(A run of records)
####
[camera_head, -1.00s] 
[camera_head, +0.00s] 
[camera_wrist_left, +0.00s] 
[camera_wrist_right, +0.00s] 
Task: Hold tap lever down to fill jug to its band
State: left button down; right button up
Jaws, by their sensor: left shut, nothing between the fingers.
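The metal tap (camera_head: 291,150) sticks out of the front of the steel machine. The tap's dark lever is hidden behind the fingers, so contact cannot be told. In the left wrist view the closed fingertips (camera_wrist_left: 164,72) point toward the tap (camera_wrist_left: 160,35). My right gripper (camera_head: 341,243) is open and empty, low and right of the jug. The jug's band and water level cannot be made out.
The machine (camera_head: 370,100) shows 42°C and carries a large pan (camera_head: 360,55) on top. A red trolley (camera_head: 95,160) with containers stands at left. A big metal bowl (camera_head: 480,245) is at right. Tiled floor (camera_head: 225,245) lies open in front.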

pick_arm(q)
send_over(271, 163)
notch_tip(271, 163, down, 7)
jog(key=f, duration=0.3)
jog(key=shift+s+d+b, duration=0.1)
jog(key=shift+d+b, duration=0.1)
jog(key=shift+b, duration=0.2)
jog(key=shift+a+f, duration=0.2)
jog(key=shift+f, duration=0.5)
####
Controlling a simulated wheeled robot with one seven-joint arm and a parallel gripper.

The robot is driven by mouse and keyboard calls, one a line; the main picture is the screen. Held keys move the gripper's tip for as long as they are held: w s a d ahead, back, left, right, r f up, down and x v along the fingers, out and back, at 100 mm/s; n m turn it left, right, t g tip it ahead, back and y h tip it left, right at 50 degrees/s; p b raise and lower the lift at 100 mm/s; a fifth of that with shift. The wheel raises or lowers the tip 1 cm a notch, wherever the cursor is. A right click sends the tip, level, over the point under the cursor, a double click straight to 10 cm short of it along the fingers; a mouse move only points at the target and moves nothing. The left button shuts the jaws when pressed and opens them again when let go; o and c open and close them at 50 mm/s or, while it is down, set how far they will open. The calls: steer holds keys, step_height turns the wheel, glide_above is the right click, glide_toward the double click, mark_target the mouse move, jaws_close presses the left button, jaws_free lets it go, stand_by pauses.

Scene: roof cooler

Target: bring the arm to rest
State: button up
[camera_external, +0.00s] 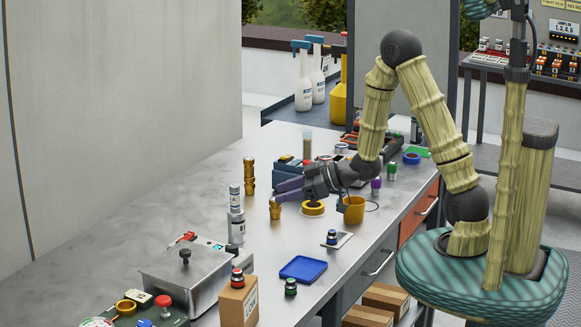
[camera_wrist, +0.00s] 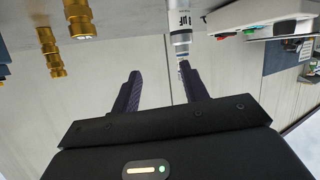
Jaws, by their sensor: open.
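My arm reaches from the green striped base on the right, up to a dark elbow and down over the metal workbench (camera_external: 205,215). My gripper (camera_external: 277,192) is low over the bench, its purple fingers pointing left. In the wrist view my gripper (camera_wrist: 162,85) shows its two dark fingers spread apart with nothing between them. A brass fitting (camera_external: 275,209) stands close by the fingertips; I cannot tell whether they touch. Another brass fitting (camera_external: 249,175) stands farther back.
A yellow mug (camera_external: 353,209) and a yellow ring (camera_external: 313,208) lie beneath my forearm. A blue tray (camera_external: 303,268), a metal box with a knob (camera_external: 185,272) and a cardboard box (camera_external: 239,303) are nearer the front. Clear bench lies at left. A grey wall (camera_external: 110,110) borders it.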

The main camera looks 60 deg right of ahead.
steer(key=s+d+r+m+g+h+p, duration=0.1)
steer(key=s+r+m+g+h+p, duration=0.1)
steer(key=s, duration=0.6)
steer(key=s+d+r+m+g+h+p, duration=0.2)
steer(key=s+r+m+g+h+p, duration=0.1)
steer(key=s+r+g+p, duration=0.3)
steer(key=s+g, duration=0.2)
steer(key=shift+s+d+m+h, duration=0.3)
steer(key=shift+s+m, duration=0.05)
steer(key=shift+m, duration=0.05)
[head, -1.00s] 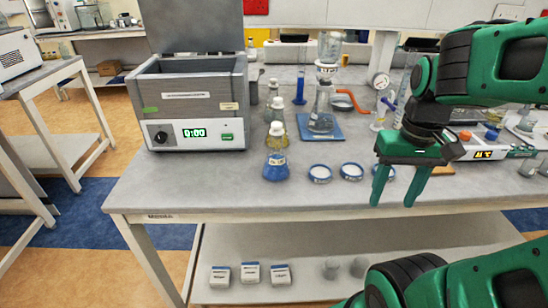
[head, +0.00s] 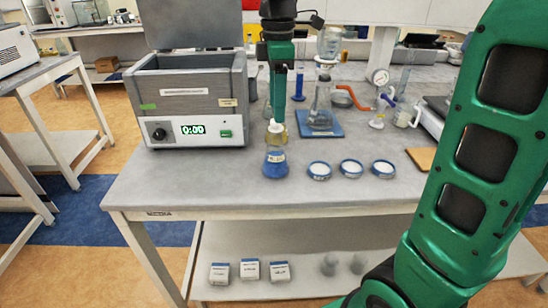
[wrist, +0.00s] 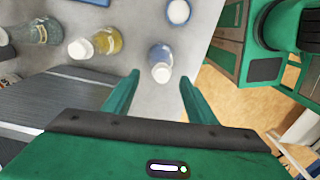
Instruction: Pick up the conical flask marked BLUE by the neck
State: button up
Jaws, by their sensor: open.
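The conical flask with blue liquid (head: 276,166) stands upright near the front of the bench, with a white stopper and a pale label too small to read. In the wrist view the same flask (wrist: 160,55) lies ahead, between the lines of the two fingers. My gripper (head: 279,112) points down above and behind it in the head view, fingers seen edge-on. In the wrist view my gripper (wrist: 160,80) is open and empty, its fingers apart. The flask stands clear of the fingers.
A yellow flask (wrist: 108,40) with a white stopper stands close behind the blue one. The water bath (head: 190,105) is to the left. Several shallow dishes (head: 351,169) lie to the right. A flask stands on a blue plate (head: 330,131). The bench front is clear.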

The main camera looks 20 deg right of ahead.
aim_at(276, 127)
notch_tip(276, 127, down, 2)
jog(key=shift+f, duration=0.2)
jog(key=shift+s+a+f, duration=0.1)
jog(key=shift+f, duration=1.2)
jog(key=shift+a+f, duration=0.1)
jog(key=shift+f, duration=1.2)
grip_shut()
####
» **Required task**
Write out the lines from the one containing "Target: bring the arm to rest" down to the one containing "[camera_wrist, +0.00s]", both included, exactly as they appear. Leave out any pictures.

» **Completed exercise**
Target: bring the arm to rest
State: button up
[camera_external, +0.00s] 
[camera_wrist, +0.00s] 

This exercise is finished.